Change the key.
Modulation is how music moves from one key to another. A chord that belongs to both keys acts as a pivot — the hinge where the listener's sense of "home" shifts. One moment you are in C major. The next, without knowing when it happened, you are in G major.
The listener needs to feel settled before you can move them. A cadence or two in the starting key anchors their ear. Without this, the modulation has nothing to depart from.
A pivot chord is diatonic in both keys. It is simultaneously one thing and another. The Am chord is vi in C major and ii in G major. When it sounds, both interpretations are valid. The next chord decides which reality wins.
After the pivot, a dominant-to-tonic cadence in the new key locks it in. The V7 chord of the target key contains the leading tone — the note that pulls irresistibly toward the new tonic. Once that resolves, the modulation is complete.

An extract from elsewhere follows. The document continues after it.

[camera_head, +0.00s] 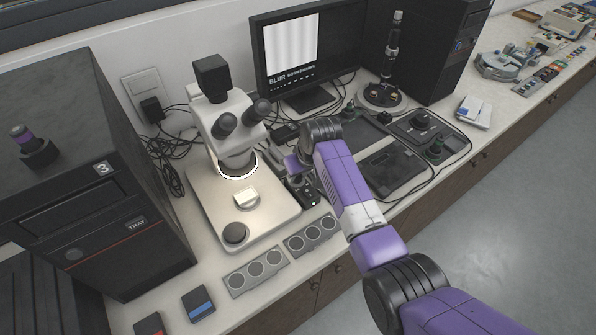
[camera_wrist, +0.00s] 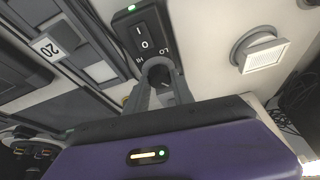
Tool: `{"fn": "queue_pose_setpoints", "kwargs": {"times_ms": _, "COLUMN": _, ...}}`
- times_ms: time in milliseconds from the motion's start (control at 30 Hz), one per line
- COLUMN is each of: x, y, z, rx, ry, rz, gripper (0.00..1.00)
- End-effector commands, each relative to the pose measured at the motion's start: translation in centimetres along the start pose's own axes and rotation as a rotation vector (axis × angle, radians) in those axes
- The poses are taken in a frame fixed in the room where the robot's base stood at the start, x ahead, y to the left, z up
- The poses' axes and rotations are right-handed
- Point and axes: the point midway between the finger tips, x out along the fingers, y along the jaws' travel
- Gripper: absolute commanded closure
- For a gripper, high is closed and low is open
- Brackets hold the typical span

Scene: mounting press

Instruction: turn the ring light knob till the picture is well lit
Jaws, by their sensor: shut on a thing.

Closely related keys — one fifth apart — share six of seven notes. The modulation is so smooth it can happen without the listener noticing. This is why pop songs modulate up a fourth or fifth for the final chorus.
Distant keys share fewer notes and require more dramatic pivots. A chromatic mediant modulation (up or down a major/minor third) creates a cinematic shift — same chord quality, different root, maximum surprise with minimum chaos.
The relative minor and its major share all seven notes. Moving between them is less a modulation and more a change of perspective. Same landscape, different vantage point.
Truck driver modulations — shifting the whole song up a half step or whole step — are blunt but effective. No pivot chord needed. The lift itself is the emotional payload. Whitney Houston, Bon Jovi, every power ballad.
Enharmonic modulation exploits the fact that some chords can be respelled. A German augmented sixth chord is enharmonically identical to a dominant seventh. One resolves inward, the other outward. Same sound, different destination.
The best modulations are the ones you feel before you understand. Theory names the pivot retroactively. The ear knows first.